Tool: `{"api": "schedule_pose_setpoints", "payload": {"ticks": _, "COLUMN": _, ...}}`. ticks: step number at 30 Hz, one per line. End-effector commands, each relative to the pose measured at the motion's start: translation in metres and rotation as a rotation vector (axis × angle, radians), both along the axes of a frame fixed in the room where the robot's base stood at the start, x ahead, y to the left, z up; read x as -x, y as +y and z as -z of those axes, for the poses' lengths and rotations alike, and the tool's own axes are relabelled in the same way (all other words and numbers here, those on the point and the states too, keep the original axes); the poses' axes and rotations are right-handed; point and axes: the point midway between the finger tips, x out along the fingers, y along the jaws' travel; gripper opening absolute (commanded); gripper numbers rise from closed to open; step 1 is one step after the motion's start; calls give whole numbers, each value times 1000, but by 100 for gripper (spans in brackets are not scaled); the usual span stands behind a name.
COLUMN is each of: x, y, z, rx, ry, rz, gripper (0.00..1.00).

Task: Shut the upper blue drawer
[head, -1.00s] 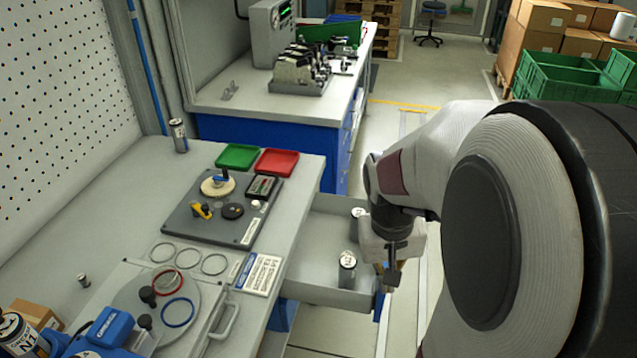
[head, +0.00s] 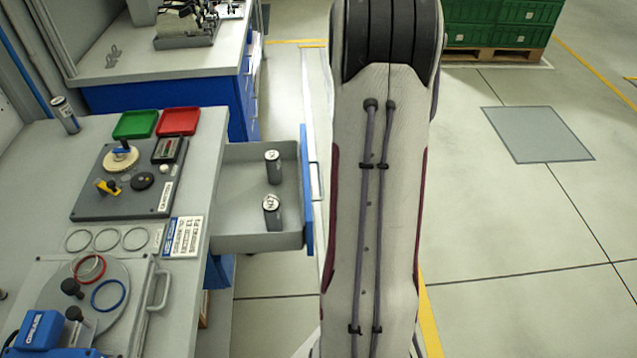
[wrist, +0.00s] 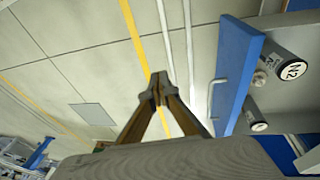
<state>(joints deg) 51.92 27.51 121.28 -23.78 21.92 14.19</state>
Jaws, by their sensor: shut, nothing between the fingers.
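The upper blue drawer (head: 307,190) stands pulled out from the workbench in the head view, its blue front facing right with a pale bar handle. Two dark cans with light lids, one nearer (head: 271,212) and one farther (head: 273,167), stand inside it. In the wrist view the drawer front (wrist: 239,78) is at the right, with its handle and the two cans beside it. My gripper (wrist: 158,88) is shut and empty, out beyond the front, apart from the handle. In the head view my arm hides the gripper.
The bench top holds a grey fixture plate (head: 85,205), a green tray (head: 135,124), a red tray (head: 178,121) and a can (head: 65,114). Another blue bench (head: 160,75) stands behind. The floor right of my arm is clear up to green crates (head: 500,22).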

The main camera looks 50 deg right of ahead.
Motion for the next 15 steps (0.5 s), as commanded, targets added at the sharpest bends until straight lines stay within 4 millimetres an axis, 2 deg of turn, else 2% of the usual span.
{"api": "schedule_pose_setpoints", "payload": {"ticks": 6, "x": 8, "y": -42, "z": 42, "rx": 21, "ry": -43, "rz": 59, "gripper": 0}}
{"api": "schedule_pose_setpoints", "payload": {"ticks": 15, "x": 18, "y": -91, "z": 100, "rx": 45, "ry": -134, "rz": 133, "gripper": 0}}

□ □ □ □ □

Direction:
Return the material exactly as given, apart from the pictures.

Solution for this exercise:
Tool: `{"api": "schedule_pose_setpoints", "payload": {"ticks": _, "COLUMN": _, ...}}`. ticks: step number at 30 Hz, one per line. End-effector commands, each relative to the pose measured at the motion's start: translation in metres and rotation as a rotation vector (axis × angle, radians), both along the axes of a frame fixed in the room where the robot's base stood at the start, x ahead, y to the left, z up; read x as -x, y as +y and z as -z of those axes, for the poses' lengths and rotations alike, and the tool's own axes are relabelled in the same way (all other words and numbers here, those on the point and the states too, keep the original axes); the poses' axes and rotations are right-handed; point and axes: the point midway between the finger tips, x out along the fingers, y along the jaws' travel; gripper opening absolute (commanded); gripper numbers rise from closed to open; step 1 is one step after the motion's start; calls give whole numbers, each value times 1000, but by 100 for gripper (spans in brackets are not scaled); the usual span stands behind a name.
COLUMN is each of: x, y, z, rx, ry, rz, gripper (0.00..1.00).

Task: Shut the upper blue drawer
[head, -1.00s] 
[head, +0.00s] 
[wrist, +0.00s] 
<state>(joints deg) 51.92 27.51 121.28 -23.78 21.92 14.19</state>
Jaws, by their sensor: shut, nothing between the fingers.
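The upper blue drawer (head: 307,190) stands pulled out from the workbench in the head view, its blue front facing right with a pale bar handle. Two dark cans with light lids, one nearer (head: 271,212) and one farther (head: 273,167), stand inside it. In the wrist view the drawer front (wrist: 239,78) is at the right, with its handle and the two cans beside it. My gripper (wrist: 158,88) is shut and empty, out beyond the front, apart from the handle. In the head view my arm hides the gripper.
The bench top holds a grey fixture plate (head: 85,205), a green tray (head: 135,124), a red tray (head: 178,121) and a can (head: 65,114). Another blue bench (head: 160,75) stands behind. The floor right of my arm is clear up to green crates (head: 500,22).

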The main camera looks 50 deg right of ahead.
Motion for the next 15 steps (0.5 s), as commanded, targets added at the sharpest bends until straight lines stay within 4 millimetres an axis, 2 deg of turn, else 2% of the usual span.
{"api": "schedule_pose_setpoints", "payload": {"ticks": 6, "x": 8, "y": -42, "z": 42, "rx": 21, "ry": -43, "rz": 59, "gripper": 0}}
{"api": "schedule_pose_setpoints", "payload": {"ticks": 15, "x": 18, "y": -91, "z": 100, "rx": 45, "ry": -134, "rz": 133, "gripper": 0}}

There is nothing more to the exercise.